I mostly said what I wanted to say earlier, but let’s just talk about the brief scene of Corwin playing with the hat. Here’s a characters who’s been around for almost the entire show, with one single episode, two years back, of getting any kind of personality. “Day Of The Dead” drops a five-second moment of him trying and failing to do a Rebo and Zooty trick, and it’s adorable and charming and reminds me why this show as worth loving.
Stray observations:
- And oh yeah, anytime Morden shows up is a good time. “Looking back on it, I think I mostly just tried to make people happy.”
- “I’m prophetic. Not infallible.”
- Dodger’s return is a little bit odd, given that she was one character from one barely-remembered episode a while back. But she’s got a good rapport with Garibaldi. “And they’d find other ways to prove their masculinity than hacking into the stellar comm system.”
- Is this Lochley’s best-ever line? “Yes sir, I thought it was a metaphor, sir.”
“In The Kingdom Of The Blind”
Every part of this episode exists to drive the main stories forward. The Alliance have shipping attacks! Something’s going on on Centauri Prime! And Byron, Byron, Byron! This would all be okay if it was well-done, but ridiculous Drakh costumes and the failure at stylized direction for the telepath-Drazi fight show that it’s not.
Second, I mentioned some of the biggest contrivances earlier, but one of the most annoying, nagging ones about the whole situation is that it forces Sheridan to be the conservative voice of unreason. When Byron asks for a telepath homeworld, Sheridan immediately declares that it’s impossible. But there’s never any reason given for why this should be impossible. The galaxy is a huge place, and there have to be barely or unsettled worlds out there. And yet Sheridan immediately shouts it down, for no other reason than that the show requires it, and doesn’t even want to take the time to talk about why.
In “Phoenix Rising,” the other characters attack Bester for setting up a tragic confrontation. But Babylon 5, by not dealing with obvious arguments and counter-arguments, does exactly the same thing as a story.
- “He cultivated sobriety as his only vice.”

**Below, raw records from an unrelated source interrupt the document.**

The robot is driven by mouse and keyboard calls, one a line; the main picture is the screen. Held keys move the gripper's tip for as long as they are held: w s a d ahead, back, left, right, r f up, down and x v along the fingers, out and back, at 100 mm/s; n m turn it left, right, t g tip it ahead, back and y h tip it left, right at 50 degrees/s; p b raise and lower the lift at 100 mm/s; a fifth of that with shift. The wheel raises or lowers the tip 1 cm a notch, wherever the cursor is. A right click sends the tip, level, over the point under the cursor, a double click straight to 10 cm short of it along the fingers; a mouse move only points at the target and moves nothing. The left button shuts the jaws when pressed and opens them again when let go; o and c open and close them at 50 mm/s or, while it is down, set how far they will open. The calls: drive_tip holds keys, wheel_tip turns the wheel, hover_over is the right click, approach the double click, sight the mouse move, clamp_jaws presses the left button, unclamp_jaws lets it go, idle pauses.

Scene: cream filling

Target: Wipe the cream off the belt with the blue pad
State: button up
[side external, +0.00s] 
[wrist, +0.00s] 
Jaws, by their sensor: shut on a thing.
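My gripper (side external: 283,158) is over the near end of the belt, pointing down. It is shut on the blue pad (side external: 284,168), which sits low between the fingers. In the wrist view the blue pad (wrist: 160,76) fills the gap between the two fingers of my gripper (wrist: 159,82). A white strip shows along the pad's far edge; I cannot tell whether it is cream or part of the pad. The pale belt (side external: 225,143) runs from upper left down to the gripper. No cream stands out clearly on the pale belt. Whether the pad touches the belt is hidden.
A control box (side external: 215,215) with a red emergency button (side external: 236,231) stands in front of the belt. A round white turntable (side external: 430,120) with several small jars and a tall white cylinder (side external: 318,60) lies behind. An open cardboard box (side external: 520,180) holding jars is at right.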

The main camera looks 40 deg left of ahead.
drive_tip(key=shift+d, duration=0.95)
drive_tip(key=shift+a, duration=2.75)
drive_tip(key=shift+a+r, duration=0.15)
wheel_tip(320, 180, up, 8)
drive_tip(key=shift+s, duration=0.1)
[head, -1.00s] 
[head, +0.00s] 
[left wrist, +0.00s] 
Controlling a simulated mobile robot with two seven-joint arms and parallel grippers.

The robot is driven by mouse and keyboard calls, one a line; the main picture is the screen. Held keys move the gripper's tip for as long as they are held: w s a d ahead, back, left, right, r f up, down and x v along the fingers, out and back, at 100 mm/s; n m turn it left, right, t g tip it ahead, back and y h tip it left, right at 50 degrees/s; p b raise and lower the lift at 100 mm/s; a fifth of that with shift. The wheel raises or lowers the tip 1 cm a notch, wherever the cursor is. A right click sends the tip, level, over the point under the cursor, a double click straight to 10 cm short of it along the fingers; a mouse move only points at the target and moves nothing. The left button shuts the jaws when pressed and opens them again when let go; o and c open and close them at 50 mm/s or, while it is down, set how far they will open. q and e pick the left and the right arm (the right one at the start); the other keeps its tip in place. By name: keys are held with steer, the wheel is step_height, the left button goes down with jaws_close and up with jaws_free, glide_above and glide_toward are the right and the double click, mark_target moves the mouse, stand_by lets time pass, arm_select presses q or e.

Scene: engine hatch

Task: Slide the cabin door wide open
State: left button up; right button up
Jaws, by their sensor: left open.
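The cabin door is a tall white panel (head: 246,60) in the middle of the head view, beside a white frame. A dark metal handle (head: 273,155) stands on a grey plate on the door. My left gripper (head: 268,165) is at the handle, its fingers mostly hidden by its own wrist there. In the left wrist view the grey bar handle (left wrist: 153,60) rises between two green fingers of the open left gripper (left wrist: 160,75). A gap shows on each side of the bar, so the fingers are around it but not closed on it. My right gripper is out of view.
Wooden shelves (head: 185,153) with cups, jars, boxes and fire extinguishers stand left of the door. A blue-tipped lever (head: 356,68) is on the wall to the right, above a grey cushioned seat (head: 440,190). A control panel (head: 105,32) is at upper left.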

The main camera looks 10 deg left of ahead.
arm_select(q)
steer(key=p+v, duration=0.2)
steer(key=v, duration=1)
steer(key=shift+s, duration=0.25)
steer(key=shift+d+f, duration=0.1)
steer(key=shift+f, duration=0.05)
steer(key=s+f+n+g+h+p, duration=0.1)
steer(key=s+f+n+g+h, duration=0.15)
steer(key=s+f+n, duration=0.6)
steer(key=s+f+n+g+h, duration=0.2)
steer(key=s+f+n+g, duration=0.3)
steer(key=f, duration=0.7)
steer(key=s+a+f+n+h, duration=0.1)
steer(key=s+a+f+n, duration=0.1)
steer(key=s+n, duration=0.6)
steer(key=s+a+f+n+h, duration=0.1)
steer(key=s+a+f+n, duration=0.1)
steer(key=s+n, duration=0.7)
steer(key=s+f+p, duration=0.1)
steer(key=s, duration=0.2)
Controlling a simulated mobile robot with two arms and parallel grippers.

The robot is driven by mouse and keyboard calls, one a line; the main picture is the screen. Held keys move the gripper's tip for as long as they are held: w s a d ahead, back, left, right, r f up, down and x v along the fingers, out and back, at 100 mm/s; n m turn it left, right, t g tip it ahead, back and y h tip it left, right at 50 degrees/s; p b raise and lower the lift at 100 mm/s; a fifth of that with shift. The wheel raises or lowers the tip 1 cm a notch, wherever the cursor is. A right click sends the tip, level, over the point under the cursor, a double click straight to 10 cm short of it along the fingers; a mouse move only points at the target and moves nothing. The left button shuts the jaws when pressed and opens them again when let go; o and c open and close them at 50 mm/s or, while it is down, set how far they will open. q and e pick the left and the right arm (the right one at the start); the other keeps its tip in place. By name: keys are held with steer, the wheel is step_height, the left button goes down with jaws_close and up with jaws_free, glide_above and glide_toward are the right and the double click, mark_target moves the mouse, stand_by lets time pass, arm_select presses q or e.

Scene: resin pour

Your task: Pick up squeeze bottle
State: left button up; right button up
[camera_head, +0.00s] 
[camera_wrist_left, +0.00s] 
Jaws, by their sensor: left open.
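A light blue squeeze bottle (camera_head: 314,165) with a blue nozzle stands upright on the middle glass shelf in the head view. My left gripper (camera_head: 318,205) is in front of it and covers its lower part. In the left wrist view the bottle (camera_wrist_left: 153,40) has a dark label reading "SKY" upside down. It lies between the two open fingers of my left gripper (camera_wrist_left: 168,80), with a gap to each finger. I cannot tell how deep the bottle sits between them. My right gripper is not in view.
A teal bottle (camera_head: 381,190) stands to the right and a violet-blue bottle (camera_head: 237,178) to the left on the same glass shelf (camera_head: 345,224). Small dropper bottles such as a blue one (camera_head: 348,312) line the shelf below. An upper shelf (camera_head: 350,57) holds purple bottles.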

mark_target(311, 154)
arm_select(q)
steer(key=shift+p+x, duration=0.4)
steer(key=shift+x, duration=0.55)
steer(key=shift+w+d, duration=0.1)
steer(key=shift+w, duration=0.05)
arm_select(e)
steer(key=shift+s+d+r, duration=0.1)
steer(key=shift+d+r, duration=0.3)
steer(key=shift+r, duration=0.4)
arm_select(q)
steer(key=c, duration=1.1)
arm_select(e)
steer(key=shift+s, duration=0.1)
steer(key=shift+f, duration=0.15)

- “The Alliance we were created to serve must now serve its creations.”
“A Tragedy Of Telepaths”
The best of the normal episodes of the week, for two reason. First, while I dislike the plot contrivances that led to the Byron-Bester confrontation, as ever, Babylon 5 puts together damn strong episodes when it gets to the point. For the first time since his introduction, Byron’s dialogue, story, and setting are all aligned, making him far less annoying than normal. And the Na’Toth plot both gives weight to events outside of Babyron 5, for one thing. It also gives some classic Londo/G’Kar dialogue. Londo’s defense of the foolishness of monarchy and his paralysis in its face is a classic Londo moment, combining helplessness and a justification of foolish power. “These things happen. They just…happen.”
Stray observations:
- “Well, with everybody on the same side now, perhaps you’re planning to invade yourselves for a change. I find the idea curiously appealing.”
- “It was as if the universe itself had turned against us, and said ‘Die. Die. Die.’”
- “Why the war, not the peace? Because it’s exciting. Because at some level people like to watch something big fall apart and explode from the inside out. And right now, John, we’re that something.” Garibaldi gets thematic.
- Okay, there’s one annoying Byron bit: when invites Lochley to crawl through the vents because it “requires comment” instead of to negotiate. Just straight-up wastes her time.
- “But…I’m not your size, Prime Minister.” “Oh, I’ll make do.”
“Phoenix Rising”
I was all set to give this one a good grade, as it’s really a Bester episode for most of its runtime, and Walter Koenig is on fire. “You can talk to her. You can talk to me. Everyone talks to me. People like talking to me! I guess I just have that kind of face.” He’s rampaging across the station, the non-Byron telepaths are rampaging across the station in their skirts, everyone’s got something interesting to do, Sheridan has his best moment of the season so far with his conversation with Lochley about how he couldn’t live with himself if something happens to Garibaldi…
….And then it gets to the end, and it all gets annoying again. I can’t decide what’s more annoying, the way that the telepaths all slowly huddle around Byron as he prepares for suicide for no reason whatsoever, or Lyta’s “Remember Byron” high-fives at the end, like she’s congratulating her youth soccer team, but god damn. I wish I could scrub Byron out of my memory. Don’t tell me to remember.
Stray observations:
- “And even the President…despite his ‘liberal attitudes’…knows that you can’t let killers get away.”
- “We were finally opening up a dialogue!” “I don’t believe in dialogue. Only action.” There’s a good little thematic throughline of Bester declaring saying this, then immediately going to Garibaldi and having a conversation exactly about the difference between action and dialogue.
- “You’re blocked at the point of action, but I left your rage intact. Call it…counterpoint. Dramatic irony.”